Find the line that contains "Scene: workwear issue" in the entries below. Output it and each later line exactly, and nothing else.
----- Material to process
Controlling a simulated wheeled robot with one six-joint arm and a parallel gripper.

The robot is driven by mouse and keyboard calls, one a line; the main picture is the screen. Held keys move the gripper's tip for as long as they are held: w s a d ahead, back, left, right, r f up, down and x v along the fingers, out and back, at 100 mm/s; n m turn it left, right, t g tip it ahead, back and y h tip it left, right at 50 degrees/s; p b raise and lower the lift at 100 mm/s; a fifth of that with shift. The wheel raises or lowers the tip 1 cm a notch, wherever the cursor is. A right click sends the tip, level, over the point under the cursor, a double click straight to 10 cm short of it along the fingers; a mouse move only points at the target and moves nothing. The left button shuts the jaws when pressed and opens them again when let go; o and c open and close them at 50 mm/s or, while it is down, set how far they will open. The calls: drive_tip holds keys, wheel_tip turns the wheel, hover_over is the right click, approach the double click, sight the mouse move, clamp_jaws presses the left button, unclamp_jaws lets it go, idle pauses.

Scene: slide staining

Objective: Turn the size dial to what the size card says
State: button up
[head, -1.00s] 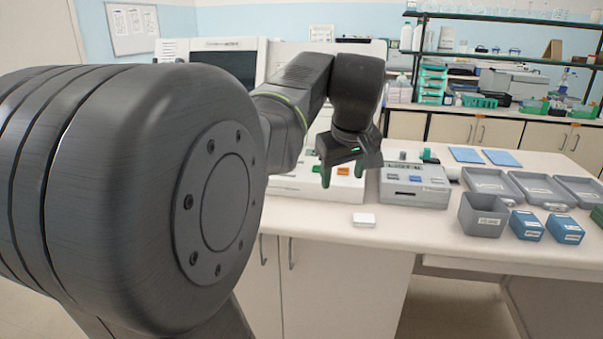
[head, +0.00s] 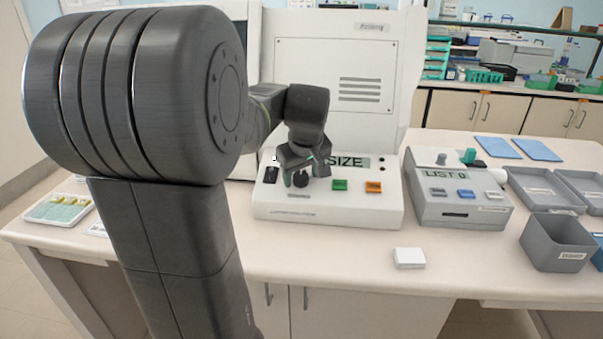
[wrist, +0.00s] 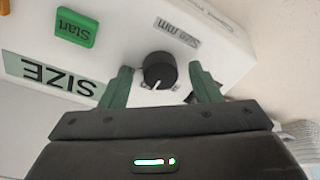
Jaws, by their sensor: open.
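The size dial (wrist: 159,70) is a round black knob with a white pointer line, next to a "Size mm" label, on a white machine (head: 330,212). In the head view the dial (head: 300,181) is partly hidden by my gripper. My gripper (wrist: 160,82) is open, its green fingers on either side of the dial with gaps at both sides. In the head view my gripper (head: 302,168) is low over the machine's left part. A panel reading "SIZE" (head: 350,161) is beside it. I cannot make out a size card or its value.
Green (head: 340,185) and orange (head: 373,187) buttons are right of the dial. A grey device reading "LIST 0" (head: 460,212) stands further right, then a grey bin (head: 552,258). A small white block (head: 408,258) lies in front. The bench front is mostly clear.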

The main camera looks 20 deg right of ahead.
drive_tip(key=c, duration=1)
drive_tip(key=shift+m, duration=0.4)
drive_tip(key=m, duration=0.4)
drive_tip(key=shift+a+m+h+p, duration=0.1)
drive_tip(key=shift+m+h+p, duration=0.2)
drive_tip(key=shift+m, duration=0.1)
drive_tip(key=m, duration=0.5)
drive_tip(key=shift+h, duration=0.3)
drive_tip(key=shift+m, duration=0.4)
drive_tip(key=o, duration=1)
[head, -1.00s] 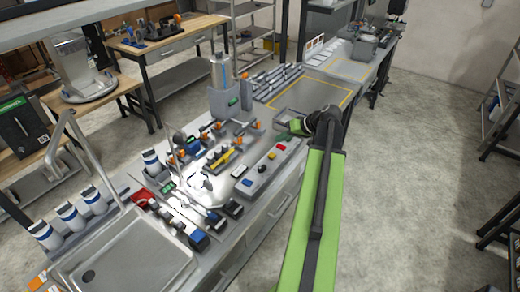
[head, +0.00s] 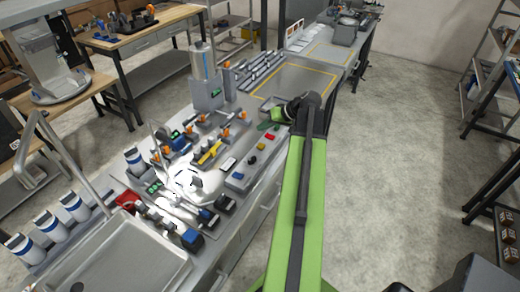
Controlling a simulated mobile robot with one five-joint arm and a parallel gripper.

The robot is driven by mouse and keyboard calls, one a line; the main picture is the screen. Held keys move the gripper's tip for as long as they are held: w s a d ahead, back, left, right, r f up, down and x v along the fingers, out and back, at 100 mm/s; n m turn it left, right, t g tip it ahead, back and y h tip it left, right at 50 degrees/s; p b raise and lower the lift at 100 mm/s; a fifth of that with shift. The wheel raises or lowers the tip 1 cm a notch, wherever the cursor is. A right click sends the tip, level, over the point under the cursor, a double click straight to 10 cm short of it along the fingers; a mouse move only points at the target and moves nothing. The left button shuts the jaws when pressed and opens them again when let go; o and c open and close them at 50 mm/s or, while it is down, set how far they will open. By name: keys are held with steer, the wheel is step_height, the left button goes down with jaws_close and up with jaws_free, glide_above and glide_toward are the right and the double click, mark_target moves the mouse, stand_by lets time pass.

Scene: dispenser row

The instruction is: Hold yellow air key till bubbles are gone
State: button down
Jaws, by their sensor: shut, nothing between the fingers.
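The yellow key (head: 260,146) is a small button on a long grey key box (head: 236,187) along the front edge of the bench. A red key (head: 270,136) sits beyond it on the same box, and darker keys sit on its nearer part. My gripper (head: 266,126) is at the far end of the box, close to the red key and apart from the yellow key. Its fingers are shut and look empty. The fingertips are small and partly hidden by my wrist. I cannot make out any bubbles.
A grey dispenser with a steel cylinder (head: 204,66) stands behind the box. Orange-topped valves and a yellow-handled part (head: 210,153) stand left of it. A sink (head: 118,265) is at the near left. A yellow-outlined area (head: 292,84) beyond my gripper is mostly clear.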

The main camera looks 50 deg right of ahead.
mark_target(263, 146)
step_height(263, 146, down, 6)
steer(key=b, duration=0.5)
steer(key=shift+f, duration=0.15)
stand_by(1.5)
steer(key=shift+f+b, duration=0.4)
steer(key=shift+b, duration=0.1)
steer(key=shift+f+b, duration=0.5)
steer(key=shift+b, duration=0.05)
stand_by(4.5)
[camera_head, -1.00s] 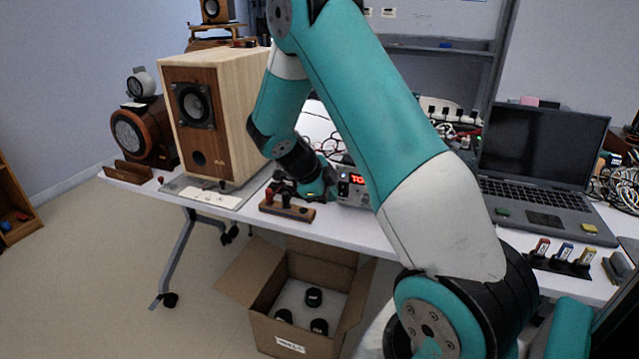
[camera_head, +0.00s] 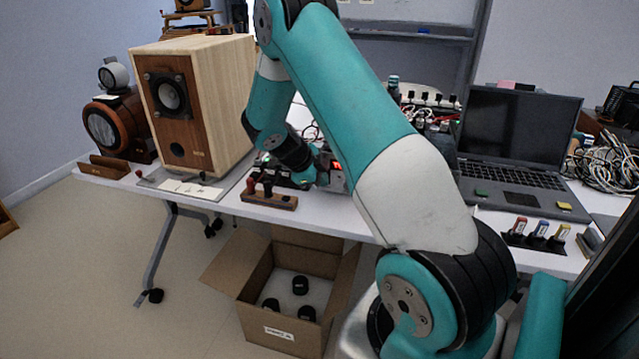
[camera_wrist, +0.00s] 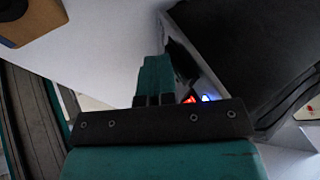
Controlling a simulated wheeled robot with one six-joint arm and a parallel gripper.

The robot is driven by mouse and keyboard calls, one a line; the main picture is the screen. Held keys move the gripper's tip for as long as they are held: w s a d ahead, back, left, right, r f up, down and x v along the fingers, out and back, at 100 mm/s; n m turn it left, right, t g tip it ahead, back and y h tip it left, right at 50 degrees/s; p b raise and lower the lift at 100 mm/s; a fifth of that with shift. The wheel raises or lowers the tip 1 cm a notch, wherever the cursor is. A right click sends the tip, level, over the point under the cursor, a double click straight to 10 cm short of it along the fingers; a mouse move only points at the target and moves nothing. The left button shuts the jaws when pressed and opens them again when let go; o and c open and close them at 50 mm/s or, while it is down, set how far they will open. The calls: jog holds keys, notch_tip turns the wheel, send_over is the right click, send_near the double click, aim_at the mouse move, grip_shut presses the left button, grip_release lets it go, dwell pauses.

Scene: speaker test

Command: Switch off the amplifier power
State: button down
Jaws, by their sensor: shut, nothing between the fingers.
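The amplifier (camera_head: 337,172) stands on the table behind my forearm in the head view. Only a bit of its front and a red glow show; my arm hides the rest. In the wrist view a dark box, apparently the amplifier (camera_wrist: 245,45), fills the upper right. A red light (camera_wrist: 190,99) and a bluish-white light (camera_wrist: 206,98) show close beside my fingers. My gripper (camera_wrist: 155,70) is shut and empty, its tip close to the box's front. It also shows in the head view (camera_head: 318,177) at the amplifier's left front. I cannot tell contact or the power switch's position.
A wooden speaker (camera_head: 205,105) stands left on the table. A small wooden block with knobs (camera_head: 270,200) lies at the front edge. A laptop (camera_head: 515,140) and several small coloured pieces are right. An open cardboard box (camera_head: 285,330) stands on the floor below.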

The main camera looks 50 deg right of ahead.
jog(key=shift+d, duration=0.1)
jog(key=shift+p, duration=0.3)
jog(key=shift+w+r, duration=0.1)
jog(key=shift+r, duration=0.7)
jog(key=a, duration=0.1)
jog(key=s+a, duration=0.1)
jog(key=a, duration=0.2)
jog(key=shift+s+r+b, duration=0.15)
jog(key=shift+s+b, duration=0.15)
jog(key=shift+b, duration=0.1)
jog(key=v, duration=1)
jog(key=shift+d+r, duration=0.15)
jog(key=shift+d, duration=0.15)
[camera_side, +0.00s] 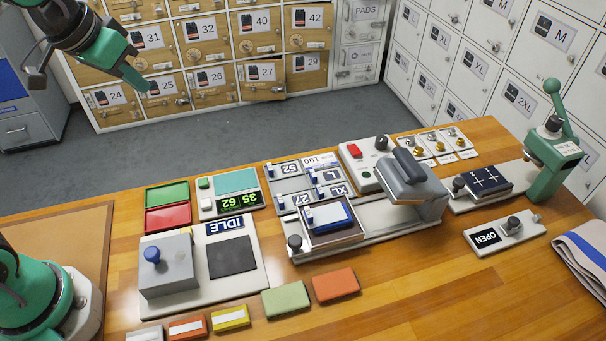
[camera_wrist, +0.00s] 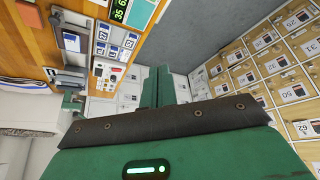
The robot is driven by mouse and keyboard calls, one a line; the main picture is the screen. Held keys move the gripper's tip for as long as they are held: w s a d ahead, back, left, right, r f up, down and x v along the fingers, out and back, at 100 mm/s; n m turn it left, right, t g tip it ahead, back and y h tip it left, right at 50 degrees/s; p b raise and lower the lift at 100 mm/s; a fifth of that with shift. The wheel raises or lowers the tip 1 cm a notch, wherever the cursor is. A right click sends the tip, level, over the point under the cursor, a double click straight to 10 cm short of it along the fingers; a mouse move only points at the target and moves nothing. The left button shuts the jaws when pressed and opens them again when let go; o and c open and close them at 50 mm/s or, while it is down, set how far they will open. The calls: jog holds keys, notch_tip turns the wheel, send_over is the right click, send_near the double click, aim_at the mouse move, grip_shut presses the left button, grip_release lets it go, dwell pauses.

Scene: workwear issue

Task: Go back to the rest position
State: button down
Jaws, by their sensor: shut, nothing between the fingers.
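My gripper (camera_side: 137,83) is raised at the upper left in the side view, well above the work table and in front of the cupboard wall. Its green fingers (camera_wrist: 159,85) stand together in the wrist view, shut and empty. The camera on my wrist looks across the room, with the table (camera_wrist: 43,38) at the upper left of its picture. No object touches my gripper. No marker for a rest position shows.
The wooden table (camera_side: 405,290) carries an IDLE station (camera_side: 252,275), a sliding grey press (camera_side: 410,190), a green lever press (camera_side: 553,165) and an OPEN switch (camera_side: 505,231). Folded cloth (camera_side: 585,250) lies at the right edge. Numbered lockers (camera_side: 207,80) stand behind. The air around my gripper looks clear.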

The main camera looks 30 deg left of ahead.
----------
▶ Correct answer
Scene: workwear issue

Task: Go back to the rest position
State: button down
Jaws, by their sensor: shut, nothing between the fingers.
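My gripper (camera_side: 137,83) is raised at the upper left in the side view, well above the work table and in front of the cupboard wall. Its green fingers (camera_wrist: 159,85) stand together in the wrist view, shut and empty. The camera on my wrist looks across the room, with the table (camera_wrist: 43,38) at the upper left of its picture. No object touches my gripper. No marker for a rest position shows.
The wooden table (camera_side: 405,290) carries an IDLE station (camera_side: 252,275), a sliding grey press (camera_side: 410,190), a green lever press (camera_side: 553,165) and an OPEN switch (camera_side: 505,231). Folded cloth (camera_side: 585,250) lies at the right edge. Numbered lockers (camera_side: 207,80) stand behind. The air around my gripper looks clear.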

The main camera looks 30 deg left of ahead.

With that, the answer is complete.